His research interests include the political economy of development;
democratization and civil-military relations in developing countries;
human security; nuclear proliferation; and Myanmar politics and economics.
GUO Xiaolin is a senior research fellow
at the Institute for Security and Development Policy in Stockholm.
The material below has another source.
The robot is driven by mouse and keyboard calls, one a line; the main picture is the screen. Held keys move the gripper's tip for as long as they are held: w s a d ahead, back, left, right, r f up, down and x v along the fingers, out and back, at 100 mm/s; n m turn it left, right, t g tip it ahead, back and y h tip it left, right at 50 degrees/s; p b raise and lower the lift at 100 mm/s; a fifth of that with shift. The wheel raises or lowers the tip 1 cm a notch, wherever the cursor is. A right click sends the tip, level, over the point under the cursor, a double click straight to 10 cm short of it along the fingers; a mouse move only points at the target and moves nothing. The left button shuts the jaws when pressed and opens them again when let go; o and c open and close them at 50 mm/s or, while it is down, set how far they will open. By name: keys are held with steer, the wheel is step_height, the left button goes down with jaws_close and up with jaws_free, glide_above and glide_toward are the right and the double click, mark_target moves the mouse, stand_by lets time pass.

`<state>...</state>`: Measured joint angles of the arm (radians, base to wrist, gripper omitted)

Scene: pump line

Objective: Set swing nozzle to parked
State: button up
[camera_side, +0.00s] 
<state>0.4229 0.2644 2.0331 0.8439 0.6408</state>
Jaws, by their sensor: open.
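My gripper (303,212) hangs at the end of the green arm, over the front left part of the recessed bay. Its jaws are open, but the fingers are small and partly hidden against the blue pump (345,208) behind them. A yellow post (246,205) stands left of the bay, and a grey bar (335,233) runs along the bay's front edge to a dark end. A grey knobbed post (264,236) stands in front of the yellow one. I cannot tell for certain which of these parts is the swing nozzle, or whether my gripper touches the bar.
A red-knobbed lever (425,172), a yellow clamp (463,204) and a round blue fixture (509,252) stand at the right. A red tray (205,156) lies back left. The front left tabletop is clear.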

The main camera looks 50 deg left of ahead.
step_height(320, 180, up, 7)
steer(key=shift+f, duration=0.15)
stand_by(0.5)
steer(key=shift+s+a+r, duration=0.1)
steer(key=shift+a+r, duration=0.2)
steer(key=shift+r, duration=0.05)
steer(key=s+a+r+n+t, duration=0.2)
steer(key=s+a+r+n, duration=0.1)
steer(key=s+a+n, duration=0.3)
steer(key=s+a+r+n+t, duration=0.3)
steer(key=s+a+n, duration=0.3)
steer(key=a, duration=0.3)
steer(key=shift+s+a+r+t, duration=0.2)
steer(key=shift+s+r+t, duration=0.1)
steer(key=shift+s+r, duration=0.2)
Trained in anthropology at the University of London and the University
of British Columbia, she has extensive fieldwork experience in Yunnan
and has published on topics related to China's economic reforms, PRC
policies toward national minorities and state-society relations. In
2006, she joined the Institute for Security and Development Policy,
whereupon she adopted Burma/Myanmar as a research subject. Her earliest
publication on Burma/Myanmar through the prism of Sino-Burmese relations
is Towards Resolution: China in the Myanmar Issue. Her later
publications have explored and sought to explain how East-West politics
plays itself out in the case of Burma/Myanmar. Her current work examines
cross-border trade between Yunnan and the upper Shan state.
Summary
An international forum that looks at Myanmar/Burma in the light of recent
developments internally and externally. It will focus on alternative approaches
to promoting political development and economic growth that might be more successful
than either the engagement or the sanctions emphasized during the past 20 years.
Speakers at this event, together with other global leaders on Burma/Myanmar
policy, met privately during the two days preceding this event to discuss recent
changes in the political climate, past initiatives and potential future outcomes.